I believe that as the disciples looked back on this grand event after Jesus’ ascension to the Father and their commissioning to the nations they were aware of the indelible impact it made on them. They would always remember the smell of that living room that night in the same way that we remember smells and fragrances of our past. Like the scent of a grandmothers house or a mothers perfume or a high school cafeteria, the scent of that oil remained with these 11 young men until their death when they too ‘broke the alabaster jar’ of their lives at the feet of the One who is forever worthy.
What Mary Understood that the Disciples Did Not
Sadly though, this memory wasn’t forged in their minds and hearts as precious until sometime later. It wasn’t until they understood what would happen later in the week that would understand Mary. There is a very important statement in the verse quoted above:
“For in pouring this fragrant oil on My body, she did it for My burial.” (26:12)
Jesus was interpreting for them and for us what was actually happening. He was saying that the primary reason that she did what she did was because He was to be buried. He was saying that the primary motivation for Mary’s extravagance was Mary’s intimate understanding of the meaning and significance of the death of Christ.

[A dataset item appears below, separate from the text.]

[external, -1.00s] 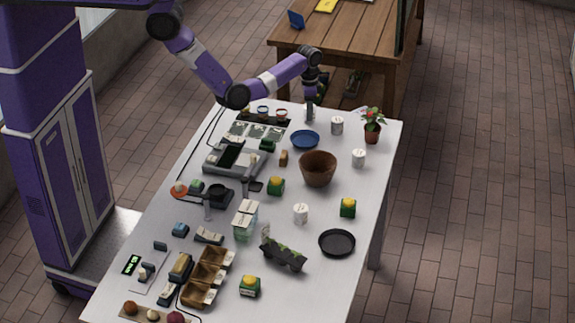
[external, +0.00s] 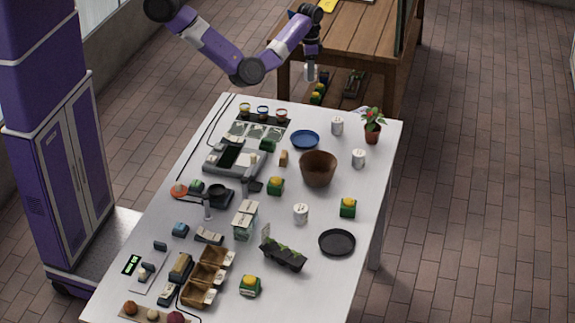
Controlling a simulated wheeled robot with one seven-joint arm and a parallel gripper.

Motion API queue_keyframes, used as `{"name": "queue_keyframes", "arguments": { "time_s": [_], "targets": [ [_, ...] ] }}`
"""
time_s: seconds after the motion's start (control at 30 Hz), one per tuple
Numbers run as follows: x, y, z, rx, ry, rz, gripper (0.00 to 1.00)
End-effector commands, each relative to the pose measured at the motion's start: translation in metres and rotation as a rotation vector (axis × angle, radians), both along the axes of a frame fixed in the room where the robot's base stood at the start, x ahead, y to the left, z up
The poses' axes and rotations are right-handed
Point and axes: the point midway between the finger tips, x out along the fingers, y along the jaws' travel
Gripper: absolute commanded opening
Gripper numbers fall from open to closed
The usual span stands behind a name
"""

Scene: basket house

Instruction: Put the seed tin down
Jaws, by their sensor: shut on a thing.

Mary understood something that the disciples did not. She understood that Jesus was going to die. She understood that He was born to die. And she understood the implications of that. She was so impacted by this understanding that she wasted her inheritance and her financial reservoir in a matter of seconds!
But as late as Luke 24, AFTER the resurrection (!), Jesus was rebuking His disciples for still being confused about the crucifixion. In Luke 24:25 Jesus calls His disciples “foolish and slow of heart” for being ignorant of what was happening during those 72 hours between crucifixion, burial and resurrection. That’s a nice way of saying “You’re dull and stupid – Look around boys.”

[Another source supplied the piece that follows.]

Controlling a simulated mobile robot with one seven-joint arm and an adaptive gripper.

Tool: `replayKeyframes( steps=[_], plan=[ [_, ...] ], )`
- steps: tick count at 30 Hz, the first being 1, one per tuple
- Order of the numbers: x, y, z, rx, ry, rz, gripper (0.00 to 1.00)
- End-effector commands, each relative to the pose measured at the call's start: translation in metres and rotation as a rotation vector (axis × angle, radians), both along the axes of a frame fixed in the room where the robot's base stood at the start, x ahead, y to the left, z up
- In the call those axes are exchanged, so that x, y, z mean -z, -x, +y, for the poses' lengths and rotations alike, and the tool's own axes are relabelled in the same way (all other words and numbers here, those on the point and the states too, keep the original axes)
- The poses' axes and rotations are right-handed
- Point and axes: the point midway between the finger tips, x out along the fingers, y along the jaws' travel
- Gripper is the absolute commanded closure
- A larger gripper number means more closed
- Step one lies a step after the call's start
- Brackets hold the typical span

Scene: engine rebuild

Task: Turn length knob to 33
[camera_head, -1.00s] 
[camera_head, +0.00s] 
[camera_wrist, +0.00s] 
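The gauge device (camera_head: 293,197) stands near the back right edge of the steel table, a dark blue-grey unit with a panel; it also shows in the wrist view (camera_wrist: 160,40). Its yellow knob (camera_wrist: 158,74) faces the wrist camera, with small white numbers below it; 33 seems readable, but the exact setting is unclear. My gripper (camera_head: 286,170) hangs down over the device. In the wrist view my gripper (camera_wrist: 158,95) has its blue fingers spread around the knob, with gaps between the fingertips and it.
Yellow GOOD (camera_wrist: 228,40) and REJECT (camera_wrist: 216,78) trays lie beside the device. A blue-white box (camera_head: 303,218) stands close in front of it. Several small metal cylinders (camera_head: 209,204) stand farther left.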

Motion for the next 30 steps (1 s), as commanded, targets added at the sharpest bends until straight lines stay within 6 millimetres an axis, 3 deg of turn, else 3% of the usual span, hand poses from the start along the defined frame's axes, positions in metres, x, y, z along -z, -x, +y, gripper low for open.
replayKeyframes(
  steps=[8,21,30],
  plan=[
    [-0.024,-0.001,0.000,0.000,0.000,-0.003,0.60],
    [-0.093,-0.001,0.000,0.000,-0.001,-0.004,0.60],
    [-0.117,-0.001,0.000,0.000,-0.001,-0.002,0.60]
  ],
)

But for Mary things were very different. Mary was so dramatically wounded by this vision of Jesus’ imminent and necessary death that such an extravagant expression of gratitude and adoration was as easy as breathing. And the disciples became indignant at the sight of it.
Often times Mary of Bethany is spoken about in some generic sense as though she loved Jesus so much that she broke her alabaster jar at His feet. While that is definitely true, it isn’t accurately following what the Gospel writers were getting at. They all associated the pouring of the oil explicitly and specifically with the burial of Jesus. Mary was being driven by a conviction that Jesus’ death was the single greatest event in human history with such implications and achievements that all the oil and all the denarii’s in all the world couldn’t compare to the glory of intimate fellowship with this man. As she wept and poured out that oil she was declaring with her actions what she couldn’t express with words. But if we were to try to identify what she meant in words, we might say she meant something like this:
“I know who You are. And I know what You are about to do. And I know what it will mean; both for You and for me. And I love you for it. You are so much more precious than this precious oil that it offends me to have it in my presence when You are here with Me. You are so much more valuable than all the riches of this evil age that all the silver and all the gold in all the hills and all the mountains of this world couldn’t be enough to persuade me to part from You. I am forever yours and You are forever worthy of all I have to give.”
Jesus heard this prayer as Mary poured that oil on Him. And He would be reminded of it for the next week as the smell stayed with Him and upon Him. As He headed towards Jerusalem He and the other 12 would be reminded every moment of the day of what had happened. The fragrance of Mary’s adoration would have possibly even remained upon Jesus as He hung at Golgotha.
The Emergence of a Young Adult Worship Movement at the End of the Age Gripped with the Meaning and Significance of the Death of Christ
This is a snapshot of what the young adult worship movement at the first coming looked like. This revelation that smote Mary’s heart would soon bleed out impacting many more. Those 11 young adults set out north, south, east and west preaching Christ and Him crucified. By the time Romans was written, the apostle Paul was saying that their witness was so widespread that there wasn’t anywhere he could go without hearing about Jesus and His crucifixion. 5 All of those disciples minus John shed their blood for Jesus and died as martyrs and as faithful witnesses. This was a movement. And it was led primarily by young adults. And it was driven and motivated chiefly by the supreme worth of Christ and His cross. Therefore it was a young adult worship movement that was the sole agent of the proliferation of the Gospel in the first century. The generation that witnessed the first coming also witnessed the emergence of the most extraordinary youth movements in history. But let it be said: Before the second coming we will witness a far greater young adult worship movement.
Before this age ends God is going to so grip a generation of ordinary young adults that nothing in this age will satisfy them or pacify their longings. If He did it for that young girl before His first coming, what is He going to do before His second?!
The book of Revelation gives us the clearest picture of what this worship movement will look like. It will mature to such fervency and ardency that it will actually be the catalyst for Jesus’ taking of the scroll, tearing of the seals and beginning of the great tribulation. 6 As the redeemed in heaven and on earth join together to sing “You are worthy to take the scroll and to open its seals for You were slain and redeemed us to God by Your blood,” the transition between this age and the next will take place. In fact, God will not hand the scroll over and the Son will not take it until a generation becomes obsessed with the worth of the only One who is capable of tearing those seals.
Mary’s life is a picture of who we are called to be. And her life is a picture that displays the beauty of Jesus unlike many other stories can.